* Start *

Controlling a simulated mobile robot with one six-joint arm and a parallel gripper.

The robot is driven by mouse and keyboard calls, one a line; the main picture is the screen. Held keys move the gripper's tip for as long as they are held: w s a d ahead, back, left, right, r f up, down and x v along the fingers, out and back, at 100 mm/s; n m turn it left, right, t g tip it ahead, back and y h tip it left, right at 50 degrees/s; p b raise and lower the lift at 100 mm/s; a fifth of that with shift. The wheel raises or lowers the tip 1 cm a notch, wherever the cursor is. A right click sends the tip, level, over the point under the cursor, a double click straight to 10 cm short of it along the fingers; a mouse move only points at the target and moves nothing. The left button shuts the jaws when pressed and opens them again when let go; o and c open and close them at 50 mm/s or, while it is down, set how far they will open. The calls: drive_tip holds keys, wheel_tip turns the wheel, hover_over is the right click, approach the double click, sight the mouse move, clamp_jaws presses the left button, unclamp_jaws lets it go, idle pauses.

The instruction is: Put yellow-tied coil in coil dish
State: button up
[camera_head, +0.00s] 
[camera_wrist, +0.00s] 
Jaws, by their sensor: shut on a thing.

* End *

◆ PROBLEM:
Your answer should consist only of the lines from the one with "The robot is" through the end of the data above, reproduced exactly.

◆ EXPECTED OUTPUT:
The robot is driven by mouse and keyboard calls, one a line; the main picture is the screen. Held keys move the gripper's tip for as long as they are held: w s a d ahead, back, left, right, r f up, down and x v along the fingers, out and back, at 100 mm/s; n m turn it left, right, t g tip it ahead, back and y h tip it left, right at 50 degrees/s; p b raise and lower the lift at 100 mm/s; a fifth of that with shift. The wheel raises or lowers the tip 1 cm a notch, wherever the cursor is. A right click sends the tip, level, over the point under the cursor, a double click straight to 10 cm short of it along the fingers; a mouse move only points at the target and moves nothing. The left button shuts the jaws when pressed and opens them again when let go; o and c open and close them at 50 mm/s or, while it is down, set how far they will open. The calls: drive_tip holds keys, wheel_tip turns the wheel, hover_over is the right click, approach the double click, sight the mouse move, clamp_jaws presses the left button, unclamp_jaws lets it go, idle pauses.

The instruction is: Put yellow-tied coil in coil dish
State: button up
[camera_head, +0.00s] 
[camera_wrist, +0.00s] 
Jaws, by their sensor: shut on a thing.

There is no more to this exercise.